-------- STORED DATA --------

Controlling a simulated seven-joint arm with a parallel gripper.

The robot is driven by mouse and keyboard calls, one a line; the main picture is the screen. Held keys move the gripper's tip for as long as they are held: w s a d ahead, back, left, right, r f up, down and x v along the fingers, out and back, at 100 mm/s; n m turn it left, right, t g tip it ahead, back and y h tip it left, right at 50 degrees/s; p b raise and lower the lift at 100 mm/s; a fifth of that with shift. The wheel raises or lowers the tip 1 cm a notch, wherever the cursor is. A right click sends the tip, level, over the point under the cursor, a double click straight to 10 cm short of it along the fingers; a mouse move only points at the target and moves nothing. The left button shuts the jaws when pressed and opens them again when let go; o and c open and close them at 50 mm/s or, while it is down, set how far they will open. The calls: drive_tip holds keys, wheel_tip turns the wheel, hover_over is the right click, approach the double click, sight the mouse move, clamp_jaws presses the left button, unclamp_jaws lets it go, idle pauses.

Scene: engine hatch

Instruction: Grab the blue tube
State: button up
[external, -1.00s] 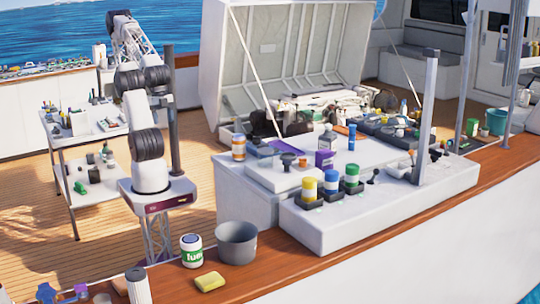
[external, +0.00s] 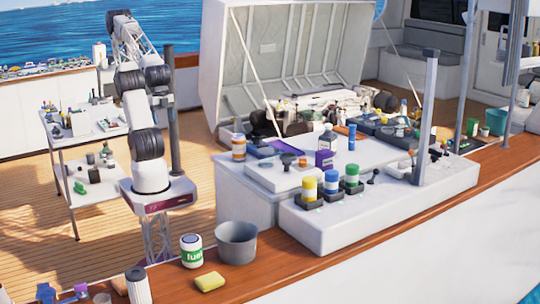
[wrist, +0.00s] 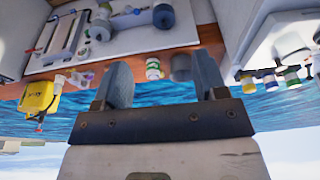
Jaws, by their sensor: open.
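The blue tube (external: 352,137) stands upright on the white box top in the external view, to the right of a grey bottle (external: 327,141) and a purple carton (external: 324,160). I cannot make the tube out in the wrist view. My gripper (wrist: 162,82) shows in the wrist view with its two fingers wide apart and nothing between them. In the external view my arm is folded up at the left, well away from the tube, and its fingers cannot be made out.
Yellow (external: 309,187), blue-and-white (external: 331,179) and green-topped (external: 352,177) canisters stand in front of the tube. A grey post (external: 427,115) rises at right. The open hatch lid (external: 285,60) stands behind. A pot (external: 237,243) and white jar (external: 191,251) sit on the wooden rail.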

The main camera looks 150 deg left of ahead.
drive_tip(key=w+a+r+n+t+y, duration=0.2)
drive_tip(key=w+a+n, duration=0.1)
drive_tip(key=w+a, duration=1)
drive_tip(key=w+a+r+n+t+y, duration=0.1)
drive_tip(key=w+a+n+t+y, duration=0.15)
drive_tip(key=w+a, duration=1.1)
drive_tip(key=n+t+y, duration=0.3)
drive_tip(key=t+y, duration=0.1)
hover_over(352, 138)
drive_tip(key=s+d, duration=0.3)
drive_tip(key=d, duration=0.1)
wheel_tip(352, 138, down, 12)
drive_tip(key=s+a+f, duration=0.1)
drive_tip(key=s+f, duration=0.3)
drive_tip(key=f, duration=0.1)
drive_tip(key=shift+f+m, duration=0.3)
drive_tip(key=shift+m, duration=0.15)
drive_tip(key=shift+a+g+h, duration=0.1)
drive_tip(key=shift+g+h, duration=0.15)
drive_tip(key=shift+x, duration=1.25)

--------
-------- STORED DATA --------

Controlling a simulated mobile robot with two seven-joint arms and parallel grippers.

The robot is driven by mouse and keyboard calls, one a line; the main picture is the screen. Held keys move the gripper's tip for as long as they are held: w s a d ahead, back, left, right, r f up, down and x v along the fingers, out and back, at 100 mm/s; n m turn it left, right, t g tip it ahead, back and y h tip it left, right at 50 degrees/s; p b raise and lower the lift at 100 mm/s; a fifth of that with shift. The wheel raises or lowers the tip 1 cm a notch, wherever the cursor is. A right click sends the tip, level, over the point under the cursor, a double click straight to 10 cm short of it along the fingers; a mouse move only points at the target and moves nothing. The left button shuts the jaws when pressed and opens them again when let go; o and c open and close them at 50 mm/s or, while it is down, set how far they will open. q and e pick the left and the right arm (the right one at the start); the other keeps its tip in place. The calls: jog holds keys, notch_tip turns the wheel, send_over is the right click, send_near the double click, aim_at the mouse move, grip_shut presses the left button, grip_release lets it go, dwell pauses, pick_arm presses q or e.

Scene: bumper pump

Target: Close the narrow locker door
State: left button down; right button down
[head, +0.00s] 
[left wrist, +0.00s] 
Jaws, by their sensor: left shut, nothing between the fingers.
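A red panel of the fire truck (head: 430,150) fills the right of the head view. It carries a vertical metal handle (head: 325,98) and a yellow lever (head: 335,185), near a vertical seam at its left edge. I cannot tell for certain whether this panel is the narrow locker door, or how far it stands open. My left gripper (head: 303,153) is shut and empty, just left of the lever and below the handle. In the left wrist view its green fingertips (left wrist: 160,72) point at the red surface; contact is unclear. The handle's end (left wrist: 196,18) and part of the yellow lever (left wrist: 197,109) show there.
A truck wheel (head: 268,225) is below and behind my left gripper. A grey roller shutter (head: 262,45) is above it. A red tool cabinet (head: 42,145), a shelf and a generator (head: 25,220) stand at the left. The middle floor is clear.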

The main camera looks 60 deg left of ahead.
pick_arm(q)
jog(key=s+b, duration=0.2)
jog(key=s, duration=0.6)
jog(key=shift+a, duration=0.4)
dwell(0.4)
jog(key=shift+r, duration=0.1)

--------

→ WHAT THIS TASK INVOLVES
Where a line holds "joint", copy that line.

→ SOLVED EXERCISE
Controlling a simulated seven-joint arm with a parallel gripper.
Controlling a simulated mobile robot with two seven-joint arms and parallel grippers.

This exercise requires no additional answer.